In fact, If app knows how to deal with a particular field, it won't be hard 
for the said app to register/create the field via xesam-core API.

Having xesam-core define our core onto is what is going to enforce the 
standard.

Should somebody want to viz the onto, they can do a RDF dump and use any of 
RDF viz tools. The code to dump RDF+XML representation is very small(Strigi 
does that already).

The only problem with this approach is localization. All localization strings 
have to be hardcoded internally or provided via external file.
We have 3 localizable values for each field: human-readable name, 
human-readable description(e.g. for tooltips), controlled-vocabulary list of 
values.

One of possible solutions is the use of .desktop files to provide only 
localization info, and define the onto structure via API.

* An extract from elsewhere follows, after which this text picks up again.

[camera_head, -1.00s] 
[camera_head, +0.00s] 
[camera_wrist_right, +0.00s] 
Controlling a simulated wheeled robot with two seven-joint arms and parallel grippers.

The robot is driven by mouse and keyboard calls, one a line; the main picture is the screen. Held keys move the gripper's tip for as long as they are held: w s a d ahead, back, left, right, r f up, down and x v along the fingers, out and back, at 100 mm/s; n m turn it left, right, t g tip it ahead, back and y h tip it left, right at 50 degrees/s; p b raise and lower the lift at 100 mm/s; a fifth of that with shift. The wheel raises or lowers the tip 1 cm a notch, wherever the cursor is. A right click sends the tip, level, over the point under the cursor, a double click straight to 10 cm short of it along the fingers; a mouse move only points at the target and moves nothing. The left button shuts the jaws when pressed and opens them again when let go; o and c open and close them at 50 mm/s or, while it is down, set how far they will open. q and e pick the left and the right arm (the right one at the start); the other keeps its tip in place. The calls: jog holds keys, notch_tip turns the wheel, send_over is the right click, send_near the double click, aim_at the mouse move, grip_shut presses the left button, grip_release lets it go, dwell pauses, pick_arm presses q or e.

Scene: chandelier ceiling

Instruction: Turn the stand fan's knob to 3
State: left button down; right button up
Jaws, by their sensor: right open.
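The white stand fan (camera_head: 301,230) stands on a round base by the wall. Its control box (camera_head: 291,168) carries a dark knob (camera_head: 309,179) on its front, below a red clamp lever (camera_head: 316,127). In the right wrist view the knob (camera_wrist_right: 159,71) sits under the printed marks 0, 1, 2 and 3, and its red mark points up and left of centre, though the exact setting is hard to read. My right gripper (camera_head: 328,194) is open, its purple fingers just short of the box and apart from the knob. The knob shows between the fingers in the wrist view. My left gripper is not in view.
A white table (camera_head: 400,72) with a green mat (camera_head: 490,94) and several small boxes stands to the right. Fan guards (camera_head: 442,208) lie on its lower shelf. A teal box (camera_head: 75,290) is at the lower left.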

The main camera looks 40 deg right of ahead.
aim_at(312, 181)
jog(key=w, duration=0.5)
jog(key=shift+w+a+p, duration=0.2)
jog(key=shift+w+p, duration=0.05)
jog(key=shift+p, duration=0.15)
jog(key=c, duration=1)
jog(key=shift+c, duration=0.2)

Our current approach in Strigi is that analyzers request fields they want to 
use. Onto is maintaned internally. Should the need arise, it can be dumped as 
either RDF+XML or .dot. Localization info is read from .desktop-like files.

> While 
> this could be done, the machine readable ontology does have quite a few
> benefits. Fx:
>
>  * You could update the ontology without updating any applications or
> search engine code

It is unlikely that onto will be updated without app updates. If you need to 
update xesam onto, this means we either made a mistake or omission. I doubt 
this will happen too often due to app reliance on a specific onto structure.

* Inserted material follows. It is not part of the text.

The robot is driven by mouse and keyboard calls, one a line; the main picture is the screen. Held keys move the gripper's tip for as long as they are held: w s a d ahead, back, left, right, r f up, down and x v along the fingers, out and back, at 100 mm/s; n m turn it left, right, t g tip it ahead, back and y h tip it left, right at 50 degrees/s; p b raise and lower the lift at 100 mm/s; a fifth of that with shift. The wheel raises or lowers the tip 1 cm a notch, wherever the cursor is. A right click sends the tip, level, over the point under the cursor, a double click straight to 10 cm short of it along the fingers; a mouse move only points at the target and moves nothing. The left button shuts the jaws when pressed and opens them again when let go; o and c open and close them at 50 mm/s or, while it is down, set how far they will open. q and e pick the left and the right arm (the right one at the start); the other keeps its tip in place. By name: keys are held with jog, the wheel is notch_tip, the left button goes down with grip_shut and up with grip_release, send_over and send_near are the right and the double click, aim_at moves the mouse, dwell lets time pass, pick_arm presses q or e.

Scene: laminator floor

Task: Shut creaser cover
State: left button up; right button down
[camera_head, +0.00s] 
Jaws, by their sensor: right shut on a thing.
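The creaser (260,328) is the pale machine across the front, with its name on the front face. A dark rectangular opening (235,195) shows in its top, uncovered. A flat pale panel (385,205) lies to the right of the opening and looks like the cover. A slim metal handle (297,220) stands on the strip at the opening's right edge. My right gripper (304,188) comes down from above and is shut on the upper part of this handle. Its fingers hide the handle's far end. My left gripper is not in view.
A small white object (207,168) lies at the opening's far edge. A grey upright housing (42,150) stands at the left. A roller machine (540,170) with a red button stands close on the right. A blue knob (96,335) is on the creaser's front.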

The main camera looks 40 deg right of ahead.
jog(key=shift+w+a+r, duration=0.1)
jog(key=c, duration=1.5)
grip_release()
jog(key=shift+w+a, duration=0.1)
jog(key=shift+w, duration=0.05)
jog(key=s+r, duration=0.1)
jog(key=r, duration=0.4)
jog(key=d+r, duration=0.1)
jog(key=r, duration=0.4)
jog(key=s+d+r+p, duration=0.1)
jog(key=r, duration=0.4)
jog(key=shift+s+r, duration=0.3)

Updating of localization strings seems to be a more frequent event.

I'd like a feedback on this: how localization process is going to affect us.

>  * Applications could create dynamic guis that reflects the ontology

You seemed to expect xesam-core to parse onto files and provide an API. So 
for apps using API this doesn't matter.

>  * 3rd parties could extend the ontology by installing their own ones

The same can be done by extending the onto via API.

> Ok let me explain why I personally prefer the .desktop like approach given
> that we install the ontology on the hard drive in a machine readable way...
>
> 1) It doesn't introduce dependencies on new 3rd party libs (maybe it does
> for qt/kde I'm uncertain on their situation). GLib has really good support
> for .desktop files (with i18n which we need too) in what is known as the
> keyfile api. A rdf parser is likely to require either a good deal of code
> in libxesam or a 3rd party lib. 3rd party libs are a big deal we shouldn't
> accept with out a great deal of thought.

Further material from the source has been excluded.